I. Les mots sont inutiles. Etre conscience de soi, c’est se savoir être et être un et identique. Or il suffit d’être présent à soi et au monde pour se savoir être au monde. Si à ce sentiment immédiat d’être, s’ajoutent la mémoire assurant le sentiment de continuité dans le temps, le corps comme support de notre unité ( je me lève et me couche chaque jour dans/avec le même corps dont je ne peux sortir, je fais l’expérience que je ne suis pas en lui « comme un pilote en son navire » mais comme « confondu et mêlé », lui c’est moi), le regard, la rencontre ( ex de l’expérience de la honte, chez Sartre, où la présence de l’autre m’oblige à me voir tel que je suis) et  le jugement des autres qui m’assurent de mon identité ( je ne suis pas eux et toujours moi pour eux et toujours renvoyé à ma responsabilité en tant que sujet et individu), tout cela suffit pour avoir conscience de soi comme un être un et identique, distinct des autres, sans les mots.

TR : Si on en croit la démonstration du doute hyperbolique de Descartes, cette conscience de soi comme savoir d’être est même la seule chose dont je ne puis douter. Je pense, je sais que je pense, je suis immédiatement.
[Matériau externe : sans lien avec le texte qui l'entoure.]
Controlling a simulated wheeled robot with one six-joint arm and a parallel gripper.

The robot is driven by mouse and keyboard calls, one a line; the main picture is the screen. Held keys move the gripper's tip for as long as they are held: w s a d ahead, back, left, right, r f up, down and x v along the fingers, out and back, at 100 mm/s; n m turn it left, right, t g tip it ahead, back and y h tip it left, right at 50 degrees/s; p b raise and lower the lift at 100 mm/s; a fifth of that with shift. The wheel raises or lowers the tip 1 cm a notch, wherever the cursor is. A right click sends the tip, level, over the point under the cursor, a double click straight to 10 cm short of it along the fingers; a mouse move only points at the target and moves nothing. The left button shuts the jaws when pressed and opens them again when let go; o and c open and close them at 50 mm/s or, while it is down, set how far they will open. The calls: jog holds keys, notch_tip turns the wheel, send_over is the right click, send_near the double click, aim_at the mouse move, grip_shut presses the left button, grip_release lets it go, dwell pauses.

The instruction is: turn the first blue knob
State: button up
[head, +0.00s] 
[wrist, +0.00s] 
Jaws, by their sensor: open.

Mais penser, n’est-ce pas parler en soi et à soi et la conscience de soi se réduit-elle au sentiment de soi, à quelques connaissances sur soi tirées de l’expérience ?

II. Si on élargit le langage à tout mode d’expression , via signaux et symboles, et si on accepte de réduire l’œuvre d’art à un langage ( ce qui est discutable, car cela la réduit à un médium), on peut voir dans ce langage de l’art, le lieu de la confirmation de soi, de sa propre existence : l’œuvre d’art est expression de soi, porte notre marque et m’inscrit dans la durée et dans le monde, comme partie de moi-même, réalisation de moi-même : cogito pratique de Hegel.

Etre conscient de soi, c’est pouvoir dire Je ( donc je ne peux me passer de l’usage de ce pronom personnel, qui va servir de support fixant enracinant durablement le sentiment discontinu et divers de soi – analyse de Kant sur le pouvoir de posséder le Je dans la représentation de soi ) et ce que je suis pour moi, c’est le récit que je fais de moi au travers de mon histoire ( c’est ce que Paul Ricœur appelle « l’identité narrative ») en retenant tel ou tel moment, en en faisant ou pas un évènement.

Etre conscient de soi, c’est se connaître. Cette connaissance ne semble pas pouvoir se passer des mots qui permettent de discerner dans le flux de notre vécu chaque chose en les nommant, en les distinguant des autres, de se penser (cf. Hegel) ; qui prononcés ont une vertu curative et permettent de prendre conscience de ce qui se cachait au fond de notre inconscient et nous définit aussi (vertu cathartique de la parole dans la psychanalyse, lapsus révélateurs) ; qui permettent d’échanger avec autrui et favorisent une analyse commune de ce que je suis, pense et désire. Sans les mots pas de pensée, sans les mots pas de désirs qui présuppose une représentation qui ne se réduit pas une image par définition définie et limitée, mais par un discours qui permet de construire, de reprendre une idée de l’objet désiré.

TR : Les mots apparaissent donc comme  nécessaires à la connaissance de soi, mais les mots ne sont-ils pas aussi ce qui peut faire écran dans ce rapport de soi à soi ?

III. Les mots ne sont pas faits pour nous connaître ; ils sont avant tout au service du troupeau (Nietzsche), faits pour une communication utilitaire ( découpage pratique de la réalité). Ils peuvent nous voiler ce que nous sommes, nous tromper sur ce que nous ressentons (Thèse de Bergson) et nous condamner au silence : nous ne pouvons nous dire ce que nous ressentons, expérimentons, ce qui fait que nous sommes, nous, ni le partager avec les autres.